蜜を盗む?イチモンジセセリ

この時期、ハイム2号棟南側にはたくさんのタマスダレが花を咲かせています。そのあたりを何頭ものイチモンジセセリが忙しく飛び回っているのですが、多くのものが開いた花の上にはなかなか止まらず、花の下の萼にあたる所にぶら下がるようにして止まります。そして、花びらが大きく開く前の花びらと花びらの隙間に器用に口吻を差し込んで蜜を吸っているようです。何頭も同じ行動をしています。たまに、大きく開いた花の中に上から入るものもいますが、これはどちらかというと少数派のようでした。この違いはもしかすると花の開き具合からくるのかもしれません。

花の下から蜜を吸われるということは、花にとってはこのチョウは受粉の手助けをしてくれていることにはなりません。蜜は、受粉を手伝ってもらう時のいわばお礼でもあるわけですから、これでは花にとってはタダで蜜を盗まれているだけということになります。

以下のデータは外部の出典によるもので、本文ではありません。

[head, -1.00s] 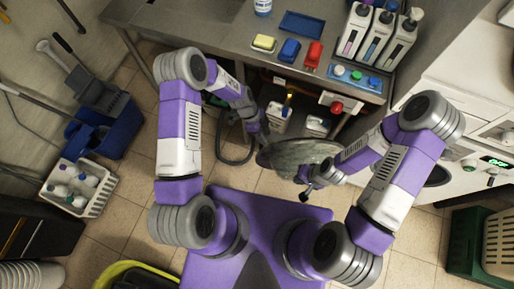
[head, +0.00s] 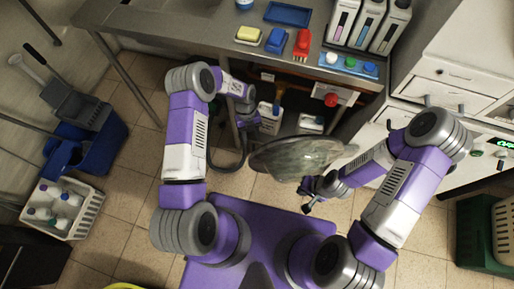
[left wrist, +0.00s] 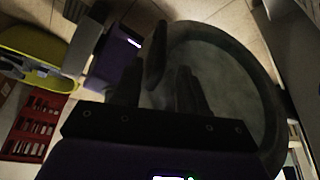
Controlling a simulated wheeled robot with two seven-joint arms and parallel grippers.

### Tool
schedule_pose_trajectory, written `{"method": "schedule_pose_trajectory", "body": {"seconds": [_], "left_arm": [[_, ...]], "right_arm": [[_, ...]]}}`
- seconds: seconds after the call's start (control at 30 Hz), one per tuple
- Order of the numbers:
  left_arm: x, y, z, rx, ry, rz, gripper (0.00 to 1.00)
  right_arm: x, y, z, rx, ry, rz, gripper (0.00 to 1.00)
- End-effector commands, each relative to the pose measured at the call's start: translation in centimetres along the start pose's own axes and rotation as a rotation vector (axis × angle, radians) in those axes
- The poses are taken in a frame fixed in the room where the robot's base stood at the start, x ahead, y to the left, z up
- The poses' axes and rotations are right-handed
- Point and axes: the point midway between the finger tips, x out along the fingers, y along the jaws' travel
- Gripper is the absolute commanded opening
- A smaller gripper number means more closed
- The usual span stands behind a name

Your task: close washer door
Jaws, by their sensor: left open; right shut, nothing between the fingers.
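The washer door (head: 290,157) is a round, dull glass disc with a grey rim. In the head view it stands swung out from the white washer (head: 470,115) at the right, whose opening is hidden behind my right arm. The door also fills much of the left wrist view (left wrist: 235,75). My left gripper (head: 250,126) is open, just left of the door; its dark fingers (left wrist: 172,62) show in front of the door in the left wrist view. I cannot tell whether they touch it. My right gripper (head: 310,196) is shut and empty, near the door's lower right edge.
A blue mop bucket (head: 85,145) and a white crate of bottles (head: 65,208) are at left. A green basket (head: 480,235) is at lower right. Tiled floor is clear between.

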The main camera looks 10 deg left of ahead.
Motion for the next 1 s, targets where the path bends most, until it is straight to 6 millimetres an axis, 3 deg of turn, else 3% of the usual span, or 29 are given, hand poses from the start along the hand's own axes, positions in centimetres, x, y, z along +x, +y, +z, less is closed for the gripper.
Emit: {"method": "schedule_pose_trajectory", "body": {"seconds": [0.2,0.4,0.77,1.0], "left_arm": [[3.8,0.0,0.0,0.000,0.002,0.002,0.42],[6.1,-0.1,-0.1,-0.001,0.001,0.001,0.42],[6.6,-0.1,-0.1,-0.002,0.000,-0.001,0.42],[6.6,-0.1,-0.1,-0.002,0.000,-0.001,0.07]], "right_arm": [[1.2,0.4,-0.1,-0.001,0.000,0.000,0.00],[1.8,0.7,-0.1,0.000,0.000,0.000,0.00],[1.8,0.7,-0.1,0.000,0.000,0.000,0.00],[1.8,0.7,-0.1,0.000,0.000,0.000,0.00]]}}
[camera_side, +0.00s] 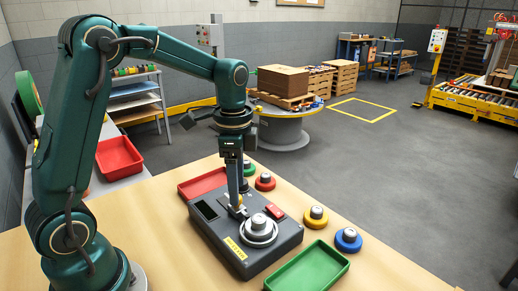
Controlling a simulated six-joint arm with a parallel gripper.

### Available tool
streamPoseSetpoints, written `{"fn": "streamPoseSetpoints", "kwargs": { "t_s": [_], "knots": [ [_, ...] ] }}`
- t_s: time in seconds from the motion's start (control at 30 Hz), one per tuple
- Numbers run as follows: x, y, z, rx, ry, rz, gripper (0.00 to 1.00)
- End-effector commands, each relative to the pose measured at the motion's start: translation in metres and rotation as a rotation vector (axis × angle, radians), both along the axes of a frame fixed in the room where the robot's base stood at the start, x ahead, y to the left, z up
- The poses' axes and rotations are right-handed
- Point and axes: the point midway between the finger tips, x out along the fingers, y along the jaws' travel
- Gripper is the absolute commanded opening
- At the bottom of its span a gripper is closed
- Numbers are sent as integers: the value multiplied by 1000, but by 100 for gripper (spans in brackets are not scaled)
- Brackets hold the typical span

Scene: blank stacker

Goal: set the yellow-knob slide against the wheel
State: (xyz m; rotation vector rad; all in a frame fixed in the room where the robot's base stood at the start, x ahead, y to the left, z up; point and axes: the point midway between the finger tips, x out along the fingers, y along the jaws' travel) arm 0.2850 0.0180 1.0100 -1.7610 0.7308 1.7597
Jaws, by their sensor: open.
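The dark grey box (276,255) stands on the table, with a pale round wheel (258,232) on its top. My gripper (238,208) points straight down over the box, just left of and behind the wheel. Its jaws are open. A small yellow spot, which looks like the slide's yellow knob (239,207), shows at the fingertips. The fingers hide most of the slide, and I cannot tell whether they touch the knob or whether the slide touches the wheel.
The box top also has a red button (275,211), a dark window (207,209) and a yellow label (235,249). Yellow (315,218), blue (348,241), red (265,182) and green (249,169) weights stand around it. A green tray (342,266) lies in front, a red tray (203,183) behind.

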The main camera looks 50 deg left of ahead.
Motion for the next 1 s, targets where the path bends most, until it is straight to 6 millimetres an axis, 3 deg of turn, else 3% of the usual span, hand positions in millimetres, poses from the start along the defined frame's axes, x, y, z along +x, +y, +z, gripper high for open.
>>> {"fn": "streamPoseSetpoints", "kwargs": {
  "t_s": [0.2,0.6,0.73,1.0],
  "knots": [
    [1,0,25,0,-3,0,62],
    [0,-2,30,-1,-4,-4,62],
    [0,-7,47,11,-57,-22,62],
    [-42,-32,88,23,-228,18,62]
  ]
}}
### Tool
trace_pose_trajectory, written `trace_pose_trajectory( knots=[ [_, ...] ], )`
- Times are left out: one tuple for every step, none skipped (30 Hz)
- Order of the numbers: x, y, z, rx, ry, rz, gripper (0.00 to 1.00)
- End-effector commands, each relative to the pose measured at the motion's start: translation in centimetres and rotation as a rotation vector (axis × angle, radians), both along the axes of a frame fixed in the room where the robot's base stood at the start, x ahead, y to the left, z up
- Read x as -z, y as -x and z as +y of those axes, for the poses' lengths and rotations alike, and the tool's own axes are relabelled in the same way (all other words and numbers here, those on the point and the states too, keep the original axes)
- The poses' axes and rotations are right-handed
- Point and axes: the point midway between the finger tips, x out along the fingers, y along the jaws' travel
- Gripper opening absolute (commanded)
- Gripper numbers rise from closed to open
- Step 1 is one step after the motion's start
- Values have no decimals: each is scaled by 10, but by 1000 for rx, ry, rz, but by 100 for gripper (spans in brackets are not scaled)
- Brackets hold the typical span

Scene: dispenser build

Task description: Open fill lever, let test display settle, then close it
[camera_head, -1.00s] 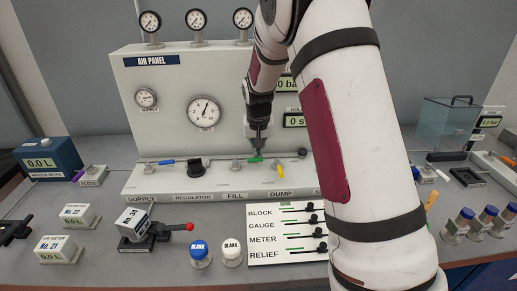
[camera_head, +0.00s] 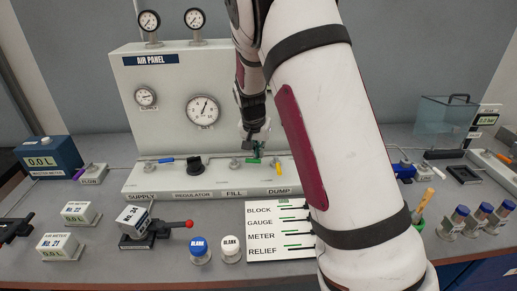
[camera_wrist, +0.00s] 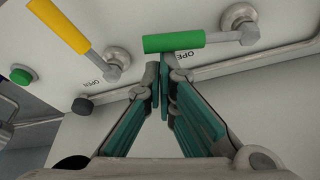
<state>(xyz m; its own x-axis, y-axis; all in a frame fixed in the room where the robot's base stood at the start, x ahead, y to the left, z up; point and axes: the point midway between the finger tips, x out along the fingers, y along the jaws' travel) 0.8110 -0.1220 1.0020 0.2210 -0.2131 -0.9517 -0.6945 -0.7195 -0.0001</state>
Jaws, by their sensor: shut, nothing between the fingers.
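The fill lever's green handle (camera_head: 252,160) sits on the air panel's front shelf above the FILL label and points right from its round valve. In the wrist view the green handle (camera_wrist: 174,42) lies crosswise just beyond my fingertips, with an OPEN mark nearby. My gripper (camera_head: 250,143) is right at the handle, its fingers (camera_wrist: 163,62) shut together and empty; I cannot tell whether the tips touch it. The yellow dump lever (camera_head: 278,169) is just to the right, also in the wrist view (camera_wrist: 60,25). No panel display is readable; my arm covers that area.
The air panel (camera_head: 150,80) stands behind, with a large gauge (camera_head: 203,109) and a black regulator knob (camera_head: 195,165). A blue supply lever (camera_head: 166,160) is at left. A label board (camera_head: 265,233), bottles and small meters crowd the bench in front.

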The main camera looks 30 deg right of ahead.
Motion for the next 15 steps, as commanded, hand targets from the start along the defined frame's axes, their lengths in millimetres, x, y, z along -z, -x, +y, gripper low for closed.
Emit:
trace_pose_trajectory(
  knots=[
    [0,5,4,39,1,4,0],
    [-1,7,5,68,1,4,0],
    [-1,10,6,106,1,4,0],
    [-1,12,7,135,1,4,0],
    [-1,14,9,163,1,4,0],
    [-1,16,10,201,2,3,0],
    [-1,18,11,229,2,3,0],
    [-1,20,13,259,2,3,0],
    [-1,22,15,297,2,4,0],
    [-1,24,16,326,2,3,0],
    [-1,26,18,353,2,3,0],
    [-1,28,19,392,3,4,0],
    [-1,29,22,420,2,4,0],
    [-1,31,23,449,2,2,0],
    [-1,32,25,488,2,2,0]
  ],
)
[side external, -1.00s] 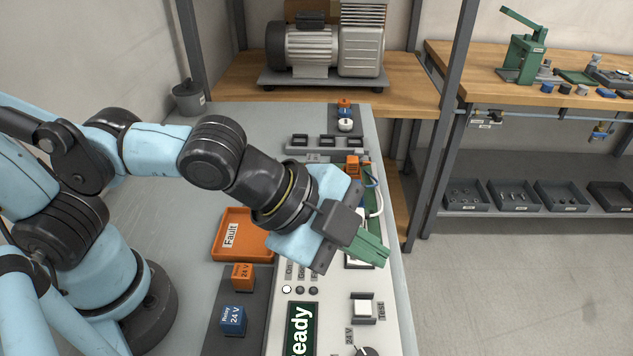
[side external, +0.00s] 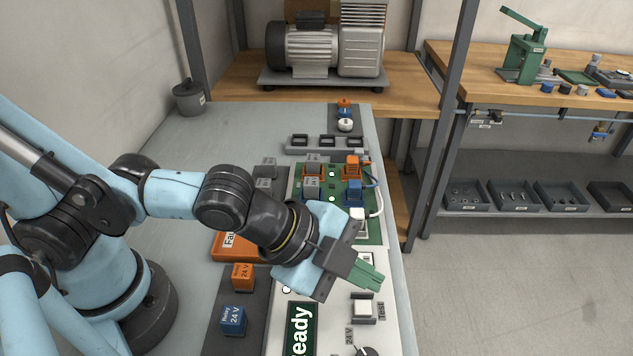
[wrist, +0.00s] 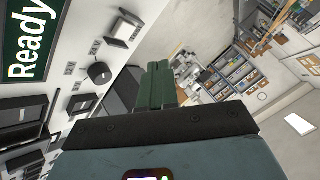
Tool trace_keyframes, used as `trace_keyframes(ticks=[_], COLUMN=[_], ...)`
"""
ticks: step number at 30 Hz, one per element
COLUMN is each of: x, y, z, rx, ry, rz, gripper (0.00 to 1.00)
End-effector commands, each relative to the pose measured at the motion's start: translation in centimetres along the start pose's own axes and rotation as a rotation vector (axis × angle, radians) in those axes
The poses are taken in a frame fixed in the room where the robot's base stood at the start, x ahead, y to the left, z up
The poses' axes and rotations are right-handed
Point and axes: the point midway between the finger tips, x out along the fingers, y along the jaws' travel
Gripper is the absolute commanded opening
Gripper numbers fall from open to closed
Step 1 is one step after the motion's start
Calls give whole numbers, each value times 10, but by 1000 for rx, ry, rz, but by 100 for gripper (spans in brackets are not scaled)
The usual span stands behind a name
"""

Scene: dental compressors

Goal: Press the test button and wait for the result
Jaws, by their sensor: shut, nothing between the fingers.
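The test button (side external: 362,308) is a white square key in a dark frame on the white panel, with a "Test" label at its right. My gripper (side external: 372,277) is shut and empty, its green fingers together, above and just behind the button in the side view. It is apart from the button. In the wrist view the green fingers (wrist: 158,84) point toward the panel's edge, and a white key (wrist: 122,27) in a dark frame shows at the upper left. The display (side external: 300,330) reads "Ready"; its start is cut off in the side view.
An orange relay (side external: 243,276) and a blue relay (side external: 233,320) stand left of the panel. A dark knob (side external: 366,351) is below the button. A green board (side external: 370,228) with relays and wires lies behind my gripper, and an orange Fault tray (side external: 226,246) is partly hidden by my arm.

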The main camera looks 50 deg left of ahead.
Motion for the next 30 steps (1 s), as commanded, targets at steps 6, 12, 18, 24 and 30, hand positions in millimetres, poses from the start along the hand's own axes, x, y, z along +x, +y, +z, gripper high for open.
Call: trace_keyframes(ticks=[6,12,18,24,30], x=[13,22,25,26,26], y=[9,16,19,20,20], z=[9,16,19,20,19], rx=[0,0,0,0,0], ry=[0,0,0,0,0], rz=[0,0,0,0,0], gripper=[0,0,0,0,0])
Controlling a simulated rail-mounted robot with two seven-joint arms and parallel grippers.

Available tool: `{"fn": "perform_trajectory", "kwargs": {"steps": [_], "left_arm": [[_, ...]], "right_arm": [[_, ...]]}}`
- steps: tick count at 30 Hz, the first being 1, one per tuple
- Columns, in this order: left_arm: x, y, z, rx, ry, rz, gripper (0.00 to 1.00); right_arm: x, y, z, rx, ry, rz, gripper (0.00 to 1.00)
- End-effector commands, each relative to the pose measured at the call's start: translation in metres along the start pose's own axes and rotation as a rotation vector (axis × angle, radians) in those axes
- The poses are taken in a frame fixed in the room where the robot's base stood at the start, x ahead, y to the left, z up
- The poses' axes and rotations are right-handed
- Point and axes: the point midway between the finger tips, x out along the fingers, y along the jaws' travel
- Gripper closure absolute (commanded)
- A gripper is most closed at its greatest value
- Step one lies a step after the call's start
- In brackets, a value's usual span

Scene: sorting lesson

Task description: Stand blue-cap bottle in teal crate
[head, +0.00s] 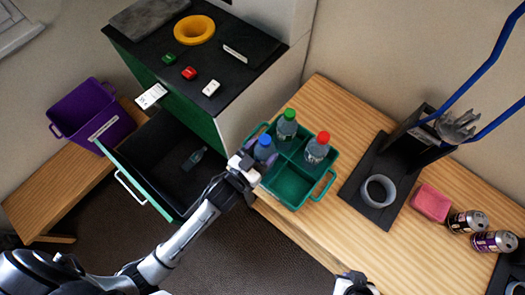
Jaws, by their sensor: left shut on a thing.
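The blue-cap bottle (264,149) is upright at the left compartment of the teal crate (319,192). My left gripper (246,166) is shut on it from the front left and hides its lower part. I cannot tell whether its base touches the crate floor. A green-cap bottle (287,126) and a red-cap bottle (317,148) stand in other compartments. The front compartment is empty. My right gripper (355,284) is only partly in view at the bottom edge, away from the crate, and its fingers cannot be made out.
A green cabinet with an open drawer (168,157) stands left of the crate; a small bottle (194,157) lies inside. A purple bin (92,115) is further left. Right of the crate are a black stand with a grey ring (378,191), a pink block (431,203) and cans (494,241).

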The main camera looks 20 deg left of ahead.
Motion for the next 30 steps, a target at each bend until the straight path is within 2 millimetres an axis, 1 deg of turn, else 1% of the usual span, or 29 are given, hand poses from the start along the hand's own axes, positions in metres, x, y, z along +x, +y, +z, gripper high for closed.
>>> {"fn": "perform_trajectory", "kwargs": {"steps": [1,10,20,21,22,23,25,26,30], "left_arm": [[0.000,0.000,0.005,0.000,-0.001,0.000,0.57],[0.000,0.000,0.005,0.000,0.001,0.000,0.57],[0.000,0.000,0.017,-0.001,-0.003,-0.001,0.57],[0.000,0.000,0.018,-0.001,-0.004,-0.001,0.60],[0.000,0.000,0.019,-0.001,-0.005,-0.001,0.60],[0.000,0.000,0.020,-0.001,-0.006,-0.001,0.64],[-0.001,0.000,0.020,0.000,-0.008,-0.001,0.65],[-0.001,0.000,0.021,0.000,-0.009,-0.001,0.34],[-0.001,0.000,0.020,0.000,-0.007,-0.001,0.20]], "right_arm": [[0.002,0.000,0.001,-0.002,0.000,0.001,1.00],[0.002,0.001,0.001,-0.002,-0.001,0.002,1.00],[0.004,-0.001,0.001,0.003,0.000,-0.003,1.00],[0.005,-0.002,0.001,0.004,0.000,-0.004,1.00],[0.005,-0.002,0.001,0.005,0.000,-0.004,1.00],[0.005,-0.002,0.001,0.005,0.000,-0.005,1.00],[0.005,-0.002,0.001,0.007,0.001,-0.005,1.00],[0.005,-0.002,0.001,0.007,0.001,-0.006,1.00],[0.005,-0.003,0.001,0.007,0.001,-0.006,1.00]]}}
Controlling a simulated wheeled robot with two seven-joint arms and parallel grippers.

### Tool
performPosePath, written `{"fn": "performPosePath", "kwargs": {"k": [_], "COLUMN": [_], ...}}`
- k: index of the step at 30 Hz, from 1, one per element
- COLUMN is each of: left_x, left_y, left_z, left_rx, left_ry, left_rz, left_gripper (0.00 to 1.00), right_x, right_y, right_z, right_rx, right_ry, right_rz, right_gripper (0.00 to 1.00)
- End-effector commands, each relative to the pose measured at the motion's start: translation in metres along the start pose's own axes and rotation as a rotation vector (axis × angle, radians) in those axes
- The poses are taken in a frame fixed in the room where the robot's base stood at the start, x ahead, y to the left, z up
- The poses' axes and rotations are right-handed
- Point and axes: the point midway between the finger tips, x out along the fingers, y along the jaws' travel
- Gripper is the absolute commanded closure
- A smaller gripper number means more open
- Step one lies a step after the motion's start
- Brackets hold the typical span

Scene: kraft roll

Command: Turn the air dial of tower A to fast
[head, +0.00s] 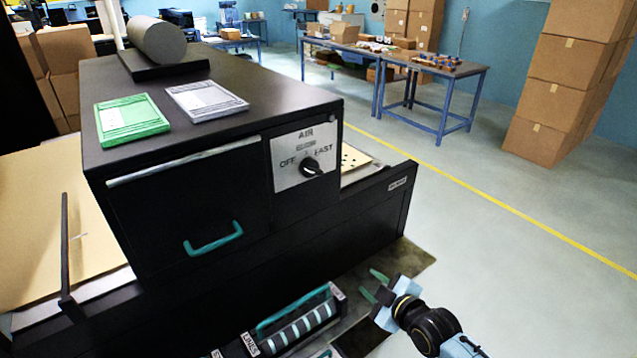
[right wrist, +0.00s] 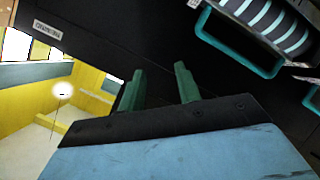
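The air dial (head: 311,168) is a black knob on a white plate (head: 292,175) on the front of the dark tower (head: 140,207). The plate reads AIR, with OFF at the left and FAST at the right. The knob's pale mark is small, and its exact setting is hard to tell. My right gripper (head: 373,285) is below and to the right of the dial, well apart from it. Its two green fingers (right wrist: 160,88) are spread with nothing between them in the right wrist view. My left gripper is not in view.
A teal handle (head: 214,240) sticks out from the tower's front. A low unit with a teal handle (head: 292,309) and striped rolls stands near my right gripper. Green (head: 131,119) and grey (head: 206,101) panels lie on top. The floor at right is clear.

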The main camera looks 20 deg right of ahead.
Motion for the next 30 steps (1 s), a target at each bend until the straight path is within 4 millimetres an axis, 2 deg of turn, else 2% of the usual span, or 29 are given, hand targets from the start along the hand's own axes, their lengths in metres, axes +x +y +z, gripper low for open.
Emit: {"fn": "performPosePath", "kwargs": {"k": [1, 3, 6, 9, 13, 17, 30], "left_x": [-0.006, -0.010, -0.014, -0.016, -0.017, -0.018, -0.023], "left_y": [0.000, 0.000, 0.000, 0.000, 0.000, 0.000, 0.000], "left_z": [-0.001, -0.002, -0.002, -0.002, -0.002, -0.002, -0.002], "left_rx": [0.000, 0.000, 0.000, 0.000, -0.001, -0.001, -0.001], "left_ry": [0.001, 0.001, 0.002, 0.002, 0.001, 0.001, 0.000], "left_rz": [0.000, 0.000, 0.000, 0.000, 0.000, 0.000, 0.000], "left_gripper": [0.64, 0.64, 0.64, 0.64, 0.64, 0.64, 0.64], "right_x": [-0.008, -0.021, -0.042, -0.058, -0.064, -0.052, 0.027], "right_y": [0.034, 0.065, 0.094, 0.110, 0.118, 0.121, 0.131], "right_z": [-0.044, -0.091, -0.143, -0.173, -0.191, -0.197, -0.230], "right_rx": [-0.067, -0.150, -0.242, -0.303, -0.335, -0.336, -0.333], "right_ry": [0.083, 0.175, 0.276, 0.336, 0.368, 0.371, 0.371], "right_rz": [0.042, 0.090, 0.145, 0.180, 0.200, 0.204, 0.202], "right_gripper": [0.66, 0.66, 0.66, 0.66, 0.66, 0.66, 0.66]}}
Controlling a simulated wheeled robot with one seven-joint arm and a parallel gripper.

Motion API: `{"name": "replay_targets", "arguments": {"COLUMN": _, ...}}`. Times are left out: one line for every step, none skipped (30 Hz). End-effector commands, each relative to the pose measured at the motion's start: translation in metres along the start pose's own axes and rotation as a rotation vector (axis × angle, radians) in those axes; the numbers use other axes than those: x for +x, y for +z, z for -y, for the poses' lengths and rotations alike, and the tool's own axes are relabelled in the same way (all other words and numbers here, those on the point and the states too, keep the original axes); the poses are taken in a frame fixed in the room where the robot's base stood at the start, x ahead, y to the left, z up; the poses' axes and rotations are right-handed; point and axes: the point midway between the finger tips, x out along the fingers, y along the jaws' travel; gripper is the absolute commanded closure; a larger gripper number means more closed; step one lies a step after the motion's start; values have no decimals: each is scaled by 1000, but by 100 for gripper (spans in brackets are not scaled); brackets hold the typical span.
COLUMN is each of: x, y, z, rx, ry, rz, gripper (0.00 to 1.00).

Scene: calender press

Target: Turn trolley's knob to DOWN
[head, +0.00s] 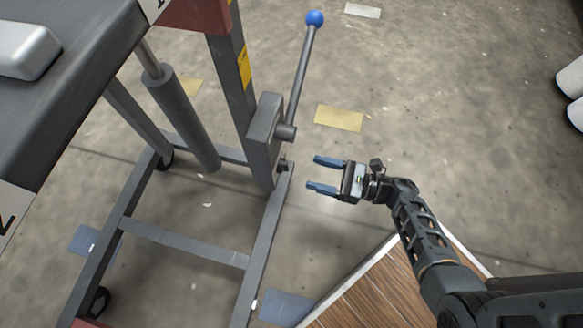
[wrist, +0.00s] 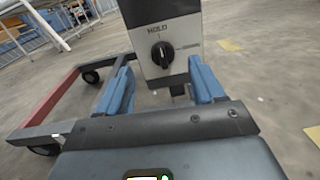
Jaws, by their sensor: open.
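The trolley's knob (wrist: 162,54) is a black rotary knob on a pale panel (wrist: 181,39), seen in the wrist view. The word HOLD is printed above it, and smaller marking to its right is too small to read. The knob's light line points roughly up toward HOLD. My gripper (wrist: 160,85) is open, with one blue finger on each side below the knob, and nothing is between them. In the head view my gripper (head: 325,174) is just right of the trolley's post (head: 262,140), apart from it. The knob's face is not visible there.
A lever with a blue ball (head: 315,18) rises from the post, above my gripper. A grey cylinder (head: 183,117) and the trolley's base frame (head: 190,243) lie left. A wooden surface (head: 375,290) is below my arm. Floor to the right is mostly clear.

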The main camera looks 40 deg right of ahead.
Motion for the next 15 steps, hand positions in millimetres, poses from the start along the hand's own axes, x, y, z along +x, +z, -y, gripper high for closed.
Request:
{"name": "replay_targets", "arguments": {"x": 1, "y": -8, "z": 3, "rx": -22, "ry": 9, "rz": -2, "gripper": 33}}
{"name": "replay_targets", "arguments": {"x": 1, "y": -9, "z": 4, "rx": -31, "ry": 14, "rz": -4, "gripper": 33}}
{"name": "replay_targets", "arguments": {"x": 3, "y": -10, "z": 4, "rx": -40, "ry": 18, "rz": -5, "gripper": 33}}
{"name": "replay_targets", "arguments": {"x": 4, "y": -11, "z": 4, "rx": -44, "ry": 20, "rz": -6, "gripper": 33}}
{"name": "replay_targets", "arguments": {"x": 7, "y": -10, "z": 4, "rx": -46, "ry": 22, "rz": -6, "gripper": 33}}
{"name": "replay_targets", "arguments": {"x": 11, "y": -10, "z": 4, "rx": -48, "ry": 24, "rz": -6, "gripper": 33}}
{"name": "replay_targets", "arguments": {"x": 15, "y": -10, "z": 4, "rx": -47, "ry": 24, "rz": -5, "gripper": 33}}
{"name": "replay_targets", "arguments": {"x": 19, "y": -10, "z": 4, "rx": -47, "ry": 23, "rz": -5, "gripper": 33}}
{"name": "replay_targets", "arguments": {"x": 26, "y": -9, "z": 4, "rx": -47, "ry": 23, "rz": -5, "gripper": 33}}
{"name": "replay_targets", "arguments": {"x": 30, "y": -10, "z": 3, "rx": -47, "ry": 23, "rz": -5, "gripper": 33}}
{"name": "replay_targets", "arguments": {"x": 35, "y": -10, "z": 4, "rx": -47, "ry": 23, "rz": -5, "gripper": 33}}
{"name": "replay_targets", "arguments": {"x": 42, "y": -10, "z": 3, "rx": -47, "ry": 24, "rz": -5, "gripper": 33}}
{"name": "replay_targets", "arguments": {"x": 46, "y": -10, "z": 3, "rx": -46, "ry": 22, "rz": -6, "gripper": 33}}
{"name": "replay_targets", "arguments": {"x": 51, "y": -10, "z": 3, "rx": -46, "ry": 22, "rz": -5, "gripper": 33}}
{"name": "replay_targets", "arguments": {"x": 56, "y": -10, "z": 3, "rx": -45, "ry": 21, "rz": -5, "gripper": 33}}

このようなことはカタクリの花でもあるということを最近知ったばかりでした。日本チョウ類保存協会のある方の研究によれば、カタクリの花とその蜜に来る虫たちの関係では、ちゃんと受粉の手伝いをしてくれるチョウと受粉の媒介をせずただ蜜を盗んでいるだけのチョウがいるとのことです。前者の代表はギフチョウで体中に花粉を付けて受粉を手伝いますが、後者はコツバメというチョウで花びらに止まっても雄蕊には全く触れずにちゃっかり蜜だけ吸うそうです。このことをタマスダレに来たイチモンジセセリを見て思い出しました。イチモンジセセリのすべてがタマスダレの蜜を盗んでいるわけだはなさそうですが、多くがそのような行動をしているのは意外でもあり、とても印象に残りました。